#### DATA:

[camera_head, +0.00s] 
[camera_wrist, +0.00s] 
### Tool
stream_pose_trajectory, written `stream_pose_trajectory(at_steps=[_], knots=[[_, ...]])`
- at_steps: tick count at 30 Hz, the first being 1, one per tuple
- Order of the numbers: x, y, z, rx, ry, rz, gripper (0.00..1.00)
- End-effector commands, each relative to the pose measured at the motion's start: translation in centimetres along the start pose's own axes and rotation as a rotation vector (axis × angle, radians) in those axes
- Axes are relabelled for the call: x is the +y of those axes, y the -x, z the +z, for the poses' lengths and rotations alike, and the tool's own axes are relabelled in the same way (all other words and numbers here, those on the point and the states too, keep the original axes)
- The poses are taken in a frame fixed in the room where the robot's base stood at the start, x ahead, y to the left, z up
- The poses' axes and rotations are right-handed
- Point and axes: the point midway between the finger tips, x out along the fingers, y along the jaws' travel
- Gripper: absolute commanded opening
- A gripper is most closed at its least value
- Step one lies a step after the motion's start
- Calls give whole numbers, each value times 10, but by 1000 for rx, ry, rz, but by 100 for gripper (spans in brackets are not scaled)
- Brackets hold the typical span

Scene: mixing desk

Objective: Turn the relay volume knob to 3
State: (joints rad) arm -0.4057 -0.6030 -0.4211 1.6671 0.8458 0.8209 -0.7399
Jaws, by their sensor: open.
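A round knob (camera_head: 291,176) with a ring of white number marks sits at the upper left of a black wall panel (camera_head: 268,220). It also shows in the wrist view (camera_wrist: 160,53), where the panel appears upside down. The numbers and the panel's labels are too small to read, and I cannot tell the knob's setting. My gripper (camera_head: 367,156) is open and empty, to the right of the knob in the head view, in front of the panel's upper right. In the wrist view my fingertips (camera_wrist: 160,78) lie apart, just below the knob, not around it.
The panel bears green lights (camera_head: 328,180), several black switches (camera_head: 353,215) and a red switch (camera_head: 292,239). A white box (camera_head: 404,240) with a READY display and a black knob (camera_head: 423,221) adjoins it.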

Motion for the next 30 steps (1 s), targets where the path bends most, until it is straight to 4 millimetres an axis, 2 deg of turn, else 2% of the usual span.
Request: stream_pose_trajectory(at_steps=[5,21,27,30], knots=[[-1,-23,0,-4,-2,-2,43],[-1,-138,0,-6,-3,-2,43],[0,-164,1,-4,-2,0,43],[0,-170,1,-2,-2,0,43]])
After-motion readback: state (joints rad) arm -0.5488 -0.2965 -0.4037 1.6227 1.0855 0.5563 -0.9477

#### SET PROBLEM:
Scan the lines for the string "axis". Pick out every line that has it.

#### EXERCISE OUTPUT:
- End-effector commands, each relative to the pose measured at the motion's start: translation in centimetres along the start pose's own axes and rotation as a rotation vector (axis × angle, radians) in those axes
Motion for the next 30 steps (1 s), targets where the path bends most, until it is straight to 4 millimetres an axis, 2 deg of turn, else 2% of the usual span.

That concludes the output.